Сейчас, оглядываясь на войну, хочу дополнительно сказать, что оборона окруженного нами Тарнополя была первой в цепи тех отчаянных оборон, которые потом вели немцы, оставаясь в окружении в Познани, в Бреслау, в Кенигсберге…
В двадцать шестую годовщину победы Г. К. Жуков в беседе с корреспондентом «Комсомольской правды» Василием Песковым, сказав о резком падении к концу войны общего уровня стратегического искусства в немецкой армии, счел нужным добавить к этому: «Если же говорить вообще о нашем противнике в минувшей войне, то я не могу присоединиться к тем, кто считает оперативно-стратегическое и тактическое искусство германских вооруженных сил неполноценным. Мы имели дело с сильным противником».
Сводки Совинформбюро за март и апрель 1944 года, лежащие сейчас передо мной, – одна из многих документальных иллюстраций к сказанному.
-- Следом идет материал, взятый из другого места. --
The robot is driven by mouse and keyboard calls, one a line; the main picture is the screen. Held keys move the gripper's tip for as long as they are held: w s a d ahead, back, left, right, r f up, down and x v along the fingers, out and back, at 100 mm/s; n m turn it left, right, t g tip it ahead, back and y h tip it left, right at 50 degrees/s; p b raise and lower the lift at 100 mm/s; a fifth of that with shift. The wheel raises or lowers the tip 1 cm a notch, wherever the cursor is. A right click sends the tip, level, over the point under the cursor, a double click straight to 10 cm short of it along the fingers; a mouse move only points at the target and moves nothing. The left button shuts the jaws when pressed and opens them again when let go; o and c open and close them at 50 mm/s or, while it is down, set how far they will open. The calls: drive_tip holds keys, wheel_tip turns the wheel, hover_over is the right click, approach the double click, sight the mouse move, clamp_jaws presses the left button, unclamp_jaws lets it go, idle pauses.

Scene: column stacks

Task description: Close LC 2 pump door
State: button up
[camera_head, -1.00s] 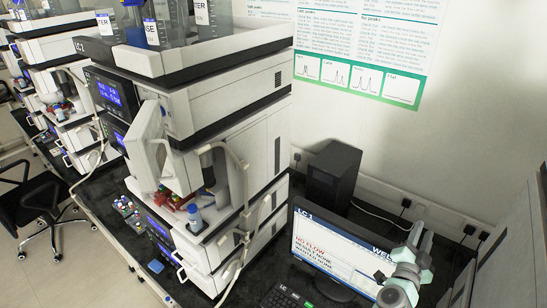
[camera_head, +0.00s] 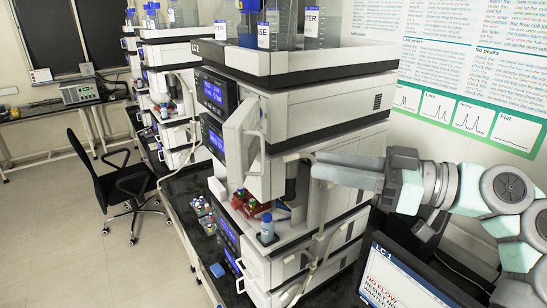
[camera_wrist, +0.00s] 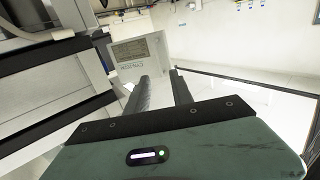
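A monitor (camera_head: 395,280) reading LC 1 and NO FLOW stands at the lower right, below my arm. Bottles (camera_head: 282,28) stand on top of the near stack. A black chair (camera_head: 110,185) stands on open floor at the left.

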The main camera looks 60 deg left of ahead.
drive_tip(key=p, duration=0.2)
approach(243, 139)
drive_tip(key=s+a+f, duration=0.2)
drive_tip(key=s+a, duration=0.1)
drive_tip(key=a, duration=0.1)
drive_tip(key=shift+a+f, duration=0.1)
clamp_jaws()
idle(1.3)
Тарнополь на протяжении пяти недель упоминается в сводках десять раз.
9 марта. «Наши войска ворвались в город Тарнополь, где завязали уличные бои».
10 марта. «Наши войска, преодолевая сопротивление и контратаки противника, продолжали вести уличные бои в городе Тарнополе».
11 марта. «Наши войска, преодолевая сопротивление и контратаки противника, продолжали вести уличные бои в городе Тарнополе».